In seinem Vortrag stellte er zunächst die Datenlage in Bezug auf die Pflegebedürftigen und pflegende Angehörige in Deutschland vor. So galten nach Angaben des Statistischen Bundesamtes im Dezember 2023 in Deutschland knapp 5,7 Mio. Menschen als pflegebedürftig im Sinne des SGB XI. Die Mehrheit der Pflegebedürftigen - 4,8 Mio. - würden zu Hause versorgt, über 80% von ihnen von pflegenden Angehörigen. Nur 800.000 Menschen befänden sich vollstationär in Pflege.
Prof. Wieprecht wies in seinem Vortrag darauf hin, dass die vom Statistischen Bundesamt in der Vergangenheit prognostizierten Zahlen der Pflegebedürftigen bislang immer zu niedrig angesetzt wurden. In der späteren Diskussion wurde ergänzt, dass auch die aktuelle Erfassung der Personen nur unter Vorbehalt betrachtet werden dürfe, da ein Großteil der durch Angehörige erbrachten Pflegeleistungen gar nicht statistisch erfasst würde.

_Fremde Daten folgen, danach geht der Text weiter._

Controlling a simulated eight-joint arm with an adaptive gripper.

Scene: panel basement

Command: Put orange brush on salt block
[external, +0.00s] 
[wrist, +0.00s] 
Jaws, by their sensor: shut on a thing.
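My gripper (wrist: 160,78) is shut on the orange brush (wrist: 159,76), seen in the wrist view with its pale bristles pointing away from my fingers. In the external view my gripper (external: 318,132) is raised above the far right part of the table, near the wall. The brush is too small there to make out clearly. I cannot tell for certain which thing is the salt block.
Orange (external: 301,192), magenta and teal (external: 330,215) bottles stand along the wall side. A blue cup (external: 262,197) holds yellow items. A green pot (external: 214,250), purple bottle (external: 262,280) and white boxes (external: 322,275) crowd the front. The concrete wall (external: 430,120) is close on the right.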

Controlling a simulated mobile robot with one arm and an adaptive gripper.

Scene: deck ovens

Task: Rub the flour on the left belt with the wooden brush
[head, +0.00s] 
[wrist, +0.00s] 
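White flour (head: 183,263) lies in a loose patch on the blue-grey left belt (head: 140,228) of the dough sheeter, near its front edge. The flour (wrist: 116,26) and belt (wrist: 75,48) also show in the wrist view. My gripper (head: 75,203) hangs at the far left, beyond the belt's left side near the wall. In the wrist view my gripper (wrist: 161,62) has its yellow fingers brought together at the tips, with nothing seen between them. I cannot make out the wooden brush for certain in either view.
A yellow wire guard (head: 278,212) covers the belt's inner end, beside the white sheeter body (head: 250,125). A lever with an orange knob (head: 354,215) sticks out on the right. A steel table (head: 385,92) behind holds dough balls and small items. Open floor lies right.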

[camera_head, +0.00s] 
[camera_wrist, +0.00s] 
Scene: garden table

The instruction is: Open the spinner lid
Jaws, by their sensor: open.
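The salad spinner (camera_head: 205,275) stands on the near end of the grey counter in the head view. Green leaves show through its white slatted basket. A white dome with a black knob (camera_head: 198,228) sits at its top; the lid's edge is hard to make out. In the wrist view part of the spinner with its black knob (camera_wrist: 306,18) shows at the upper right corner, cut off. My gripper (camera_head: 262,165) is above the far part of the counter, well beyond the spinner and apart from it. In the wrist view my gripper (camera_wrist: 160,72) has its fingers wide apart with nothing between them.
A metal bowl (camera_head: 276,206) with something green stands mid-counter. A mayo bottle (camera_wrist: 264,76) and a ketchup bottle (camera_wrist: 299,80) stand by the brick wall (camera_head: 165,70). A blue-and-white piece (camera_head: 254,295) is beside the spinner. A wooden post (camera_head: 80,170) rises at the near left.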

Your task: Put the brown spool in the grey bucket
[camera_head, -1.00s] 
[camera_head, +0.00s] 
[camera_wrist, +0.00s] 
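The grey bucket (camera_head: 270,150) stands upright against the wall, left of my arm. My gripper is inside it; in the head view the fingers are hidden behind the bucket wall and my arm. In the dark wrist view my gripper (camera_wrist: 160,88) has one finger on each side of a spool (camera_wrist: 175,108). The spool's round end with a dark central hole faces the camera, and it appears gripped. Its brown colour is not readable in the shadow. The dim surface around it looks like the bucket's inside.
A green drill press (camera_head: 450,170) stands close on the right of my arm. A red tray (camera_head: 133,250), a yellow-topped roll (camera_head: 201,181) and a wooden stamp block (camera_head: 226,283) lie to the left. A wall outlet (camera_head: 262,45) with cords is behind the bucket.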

Im Vortrag ging Prof. Wieprecht weiter auf die Motivation zur Übernahme von Pflege ein. Diese sei vornehmlich familiäre Verbundenheit, Vertrauen, kulturelle und moralische Werte sowie die Ansicht, dass die Qualität der durch Angehörige erbrachte Pflege hoch sei. Als Herausforderungen für pflegende Angehörige nannte er vor allem die finanziellen Einbußen bei Erwerbstätigen, die kaum zeitliche Planbarkeit von Pflege, die Doppelbelastung durch Pflege, Familie und Beruf, sowie die von den Pflegenden als unzureichend empfundene Unterstützung durch den Arbeitgeber. Die Folge seien häufig körperliche und psychische Belastungen sowie soziale Isolation der pflegenden Angehörigen. Er forderte hier mehr gesellschaftliche Anerkennung und gegenseitige Hilfe und sprach sich für flexiblere Modelle der Zusammenarbeit zwischen professioneller und informeller Pflege aus. Er wies aber auch auf die grundsätzliche Herausforderung hin, dass die Hälfte der Pflegebedürftigen nicht von fremden Personen gepflegt werden möchte.
In der anschließenden Diskussion kam zum Ausdruck, dass pflegende Angehörige eine unersetzliche Säule der Pflege sind. Allerdings fehlt hier eine Lobby, die die Interessen dieser Gruppe vertritt. Ebenso fehlt die Vernetzung zwischen den Pflegenden und der informelle Austausch zu den Herausforderungen der Pflege. Um die Situation pflegender Angehöriger zu verbessern, seien die Vorschläge zu einem Gesetz zur Familienpflegezeit unter der Einbindung von Familienpflegegeld ein zukunftsweisender Ansatz.
Im Anschluss an den Vortrag überreichte Prof. Geithner die Berufungsurkunde. Der Abend klang bei einem informellen Get together im Foyer der Hochschule aus.